The Kurdish political parties are expected to discuss and decide whether to postpone the upcoming parliamentary elections in the Iraqi Kurdistan Region
The United Nations Assistance Mission for Iraq (UNAMI) Special Representative Jeanine Hennis-Plasschaert, President of the Kurdistan Region Nechirvan Barzani, and the main political parties in the Iraqi Kurdistan Region (IKR) are convening for the third time on Wednesday to discuss the region’s upcoming parliamentary elections scheduled for October 1st, Kurdish officials said.
The meeting will also be attended by Plasschaert, Fawzi Hariri, the Kurdistan Region Presidency chief of staff, told Rudaw, a Kurdish news network close to Barzani.
Today’s meeting is the third round of talks about the region’s elections that are expected to be postponed until next year. Plasschaert previously headed a meeting with top officials from the Kurdish political parties in Erbil on 26 May in a bid to reach an agreement on the upcoming elections. She also participated in another meeting with political parties on June 9.
The meeting comes after demonstrations across the Kurdistan region were held on Saturday. Demonstrators protested against attempts to postpone the region’s parliamentary elections. Kurdish security forces have responded by using tear gas and arrested hundreds of demonstrators, journalists and several lawmakers as well as senior officials from the New Generation Movement- an opposition party that had called the demonstrations.
“The agenda of the meeting is the elections of the Kurdistan parliament and ways to reach a suitable solution for this issue,” Yassin Hama Ali, head of the elections commission at the Kurdish Movement of Change (Gorran) told The New Arab by phone. He also clarified that he is not sure whether a decision for postponing the election would be made during the meeting.
Officials previously told TNA that “All the Kurdish political parties that participated in a meeting on Thursday, June 9, agreed on the point that the Kurdistan region’s upcoming parliamentary elections could not be held in October.”
Key issues are impeding the chances of actually holding the elections on the designated date, including differences among the Kurdish political parties over the region’s current outdated election’s commission composition as well as amending the region’s decades-old election law.
The Patriotic Union of Kurdistan (PUK) and Gorran, partners with the Kurdistan Democratic Party (KDP) in the Kurdistan Regional Government (KRG), joined by three main opposition parties – the New Generation Movement, the Kurdistan Justice Party (Komal), and the Kurdistan Islamic Union (KIU) – are asking the Kurdistan Parliament to amend the election law to divide the region into at least four electoral districts. The five parties are also asking for the establishment of a new election commission.
But Massoud Barzani’s KDP, which has a thin majority of 45 seats in the parliament, insists that the upcoming elections be held with the current election law and supervised by the region’s election commission whose mandate has already expired.
Rival politicians claim that the KDP is opposing the move since its vote share is expected to diminish largely if the party agrees to amend the law.

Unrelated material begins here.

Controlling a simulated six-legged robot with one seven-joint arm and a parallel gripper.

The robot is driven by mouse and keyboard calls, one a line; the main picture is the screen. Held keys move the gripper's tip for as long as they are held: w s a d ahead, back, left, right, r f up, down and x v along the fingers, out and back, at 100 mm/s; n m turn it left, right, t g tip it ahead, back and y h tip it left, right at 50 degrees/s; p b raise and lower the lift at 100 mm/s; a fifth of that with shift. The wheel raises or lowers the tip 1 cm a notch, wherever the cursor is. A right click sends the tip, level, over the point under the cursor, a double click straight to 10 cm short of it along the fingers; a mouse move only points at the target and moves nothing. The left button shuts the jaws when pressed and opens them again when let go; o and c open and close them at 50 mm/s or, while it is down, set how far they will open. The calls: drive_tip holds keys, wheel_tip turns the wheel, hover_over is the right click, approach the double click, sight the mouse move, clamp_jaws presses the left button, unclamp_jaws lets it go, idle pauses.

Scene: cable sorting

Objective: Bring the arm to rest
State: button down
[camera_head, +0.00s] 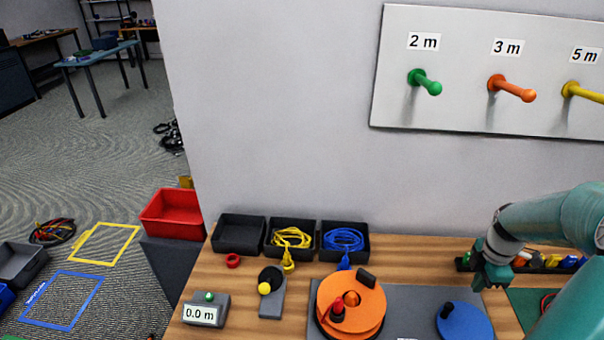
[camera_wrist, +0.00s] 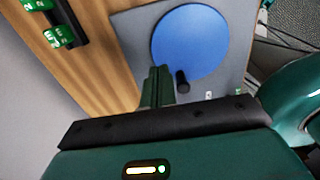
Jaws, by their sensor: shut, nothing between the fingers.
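My gripper (camera_head: 490,277) is at the right in the head view, at the end of my teal arm, above the back right part of the wooden table (camera_head: 190,325). Its fingers are shut with nothing between them. In the wrist view the closed fingers (camera_wrist: 158,76) point toward a grey plate with a blue disc (camera_wrist: 190,42). The blue disc also shows in the head view (camera_head: 463,322), below and left of my gripper. I cannot tell whether my gripper touches anything.
An orange reel (camera_head: 348,305) stands mid-table. Three black bins, one with yellow cable (camera_head: 291,237) and one with blue cable (camera_head: 343,239), line the wall. A meter reading 0.0 m (camera_head: 203,312) sits front left. A pegboard (camera_head: 450,113) hangs above. A red bin (camera_head: 170,214) is left.

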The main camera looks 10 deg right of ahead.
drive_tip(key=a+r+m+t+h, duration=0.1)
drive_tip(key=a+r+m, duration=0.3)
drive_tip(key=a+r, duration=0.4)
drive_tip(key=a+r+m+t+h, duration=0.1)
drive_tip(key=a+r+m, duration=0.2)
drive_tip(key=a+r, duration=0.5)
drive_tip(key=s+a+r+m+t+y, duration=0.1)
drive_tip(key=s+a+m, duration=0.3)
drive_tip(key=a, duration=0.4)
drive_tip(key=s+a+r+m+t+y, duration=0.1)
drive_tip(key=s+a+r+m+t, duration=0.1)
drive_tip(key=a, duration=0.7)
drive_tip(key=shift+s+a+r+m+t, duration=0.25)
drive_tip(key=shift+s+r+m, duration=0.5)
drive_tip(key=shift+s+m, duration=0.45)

A source within Gorran, told TNA on condition of anonymity because he was not authorized to speak to the press, said that during Wednesday’s meeting “Plasschaert will listen to the final stances by all the Kurdish political sides on the election issue, whether they are ready to be held on its scheduled time or wound be postponed until at least one year.”
“We are not the ones hosting the meeting, hence we cannot comment on it,” Samir Ghattas, Director of UNAMI Public Information/Spokesperson told TNA via email.
Several Kurdish local citizens from Sulaimaniyah city told TNA that they are not expecting the elections to be held in October and even if were held they would boycott it due to “large-scale voter fraud by the ruling parties”.
The Kurdistan parliament includes 111 seats; women have a minimum quota of 30 percent, while 11 seats are allocated for parties that represent minority groups. The KDP, which has dominated the support of 11 lawmakers from the minorities, is considered a kingmaker in the Kurdish parliament.
The last parliamentary election, held in September 2018, saw a turnout of 57% and was marred by alleged large-scale voter fraud by the KDP- which dominates Erbil and Duhok provinces- and the PUK- that controls Sulaimaniyah and Halabja provinces.